-- Start of EXERCISE MATERIALS --

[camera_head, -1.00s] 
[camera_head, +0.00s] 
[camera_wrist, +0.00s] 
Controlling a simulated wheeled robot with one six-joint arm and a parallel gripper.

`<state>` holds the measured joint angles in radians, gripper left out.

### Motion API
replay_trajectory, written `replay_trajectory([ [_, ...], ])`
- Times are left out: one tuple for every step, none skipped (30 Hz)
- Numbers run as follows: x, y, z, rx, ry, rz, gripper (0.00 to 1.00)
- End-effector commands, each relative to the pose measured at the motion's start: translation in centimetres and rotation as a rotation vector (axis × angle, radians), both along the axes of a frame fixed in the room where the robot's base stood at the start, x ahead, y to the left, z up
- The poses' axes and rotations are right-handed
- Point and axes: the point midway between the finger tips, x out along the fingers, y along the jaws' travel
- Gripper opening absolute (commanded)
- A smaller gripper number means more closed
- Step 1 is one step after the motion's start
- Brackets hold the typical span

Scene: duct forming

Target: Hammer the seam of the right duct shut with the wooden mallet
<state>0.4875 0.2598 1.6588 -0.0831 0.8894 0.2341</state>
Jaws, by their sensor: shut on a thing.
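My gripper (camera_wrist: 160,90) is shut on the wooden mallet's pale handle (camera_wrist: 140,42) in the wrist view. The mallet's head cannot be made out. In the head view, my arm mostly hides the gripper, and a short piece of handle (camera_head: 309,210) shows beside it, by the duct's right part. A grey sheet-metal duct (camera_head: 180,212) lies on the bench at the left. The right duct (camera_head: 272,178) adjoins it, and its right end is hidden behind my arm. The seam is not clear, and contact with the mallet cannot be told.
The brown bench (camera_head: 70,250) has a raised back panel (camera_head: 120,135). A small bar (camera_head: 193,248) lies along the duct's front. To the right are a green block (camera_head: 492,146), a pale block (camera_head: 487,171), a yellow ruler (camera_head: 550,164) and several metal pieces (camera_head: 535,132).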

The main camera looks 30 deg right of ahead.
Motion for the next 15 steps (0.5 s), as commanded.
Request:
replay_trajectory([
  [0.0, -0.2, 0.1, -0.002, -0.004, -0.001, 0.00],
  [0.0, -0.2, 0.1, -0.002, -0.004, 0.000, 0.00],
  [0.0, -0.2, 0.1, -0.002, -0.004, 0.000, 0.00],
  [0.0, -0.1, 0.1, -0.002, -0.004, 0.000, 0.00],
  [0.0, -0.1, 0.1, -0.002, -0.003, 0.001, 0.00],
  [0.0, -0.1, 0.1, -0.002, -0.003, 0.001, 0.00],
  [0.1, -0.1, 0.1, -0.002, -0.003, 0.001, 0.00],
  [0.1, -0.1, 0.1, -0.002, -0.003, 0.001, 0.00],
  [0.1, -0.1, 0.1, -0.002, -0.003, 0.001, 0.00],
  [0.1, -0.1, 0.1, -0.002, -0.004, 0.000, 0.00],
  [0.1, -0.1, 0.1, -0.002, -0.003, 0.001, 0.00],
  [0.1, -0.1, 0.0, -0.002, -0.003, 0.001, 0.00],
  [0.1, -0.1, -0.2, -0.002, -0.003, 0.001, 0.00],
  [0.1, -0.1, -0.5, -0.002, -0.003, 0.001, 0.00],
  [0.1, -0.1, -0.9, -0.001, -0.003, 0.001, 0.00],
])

-- End of EXERCISE MATERIALS --
-- Start of EXERCISE MATERIALS --

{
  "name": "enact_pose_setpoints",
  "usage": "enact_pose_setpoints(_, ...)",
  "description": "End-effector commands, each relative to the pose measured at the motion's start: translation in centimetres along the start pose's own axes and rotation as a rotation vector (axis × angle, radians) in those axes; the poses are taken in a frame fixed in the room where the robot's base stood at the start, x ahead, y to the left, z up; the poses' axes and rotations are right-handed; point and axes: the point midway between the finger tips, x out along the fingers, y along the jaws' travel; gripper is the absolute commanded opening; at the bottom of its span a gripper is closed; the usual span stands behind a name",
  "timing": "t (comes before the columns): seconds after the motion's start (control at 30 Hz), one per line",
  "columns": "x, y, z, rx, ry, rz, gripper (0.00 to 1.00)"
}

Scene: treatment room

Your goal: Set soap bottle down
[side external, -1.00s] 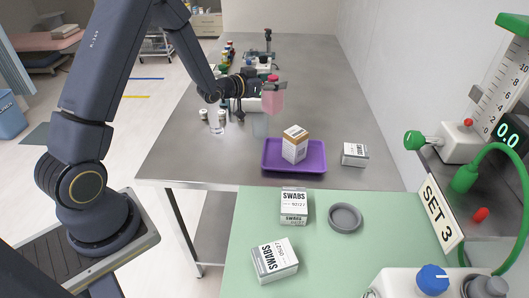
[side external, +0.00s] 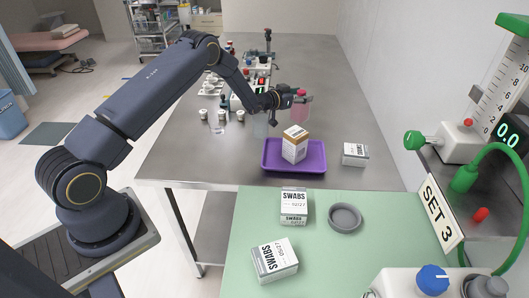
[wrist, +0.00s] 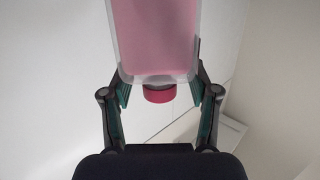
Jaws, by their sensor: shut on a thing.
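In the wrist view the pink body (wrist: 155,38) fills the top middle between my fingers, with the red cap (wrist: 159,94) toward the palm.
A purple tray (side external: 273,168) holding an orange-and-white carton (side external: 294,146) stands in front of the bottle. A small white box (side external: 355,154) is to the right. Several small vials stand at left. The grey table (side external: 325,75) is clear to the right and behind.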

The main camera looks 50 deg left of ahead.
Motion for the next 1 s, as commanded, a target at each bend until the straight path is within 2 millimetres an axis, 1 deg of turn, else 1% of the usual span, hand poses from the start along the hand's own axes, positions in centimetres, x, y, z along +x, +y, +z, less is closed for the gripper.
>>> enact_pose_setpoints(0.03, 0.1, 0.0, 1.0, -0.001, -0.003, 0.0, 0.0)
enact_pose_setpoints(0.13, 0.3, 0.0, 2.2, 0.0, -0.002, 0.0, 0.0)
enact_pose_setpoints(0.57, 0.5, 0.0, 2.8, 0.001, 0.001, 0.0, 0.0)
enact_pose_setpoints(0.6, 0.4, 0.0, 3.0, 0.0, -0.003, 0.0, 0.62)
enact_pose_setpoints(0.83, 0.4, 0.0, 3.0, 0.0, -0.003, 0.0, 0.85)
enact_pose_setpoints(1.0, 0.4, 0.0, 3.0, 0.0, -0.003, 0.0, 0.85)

-- End of EXERCISE MATERIALS --

Transcribe, word for word, every line from the line with "- Times are" to the line with "- Numbers run", inclusive, and output nothing else.

▸ **IN RESPONSE**
- Times are left out: one tuple for every step, none skipped (30 Hz)
- Numbers run as follows: x, y, z, rx, ry, rz, gripper (0.00 to 1.00)

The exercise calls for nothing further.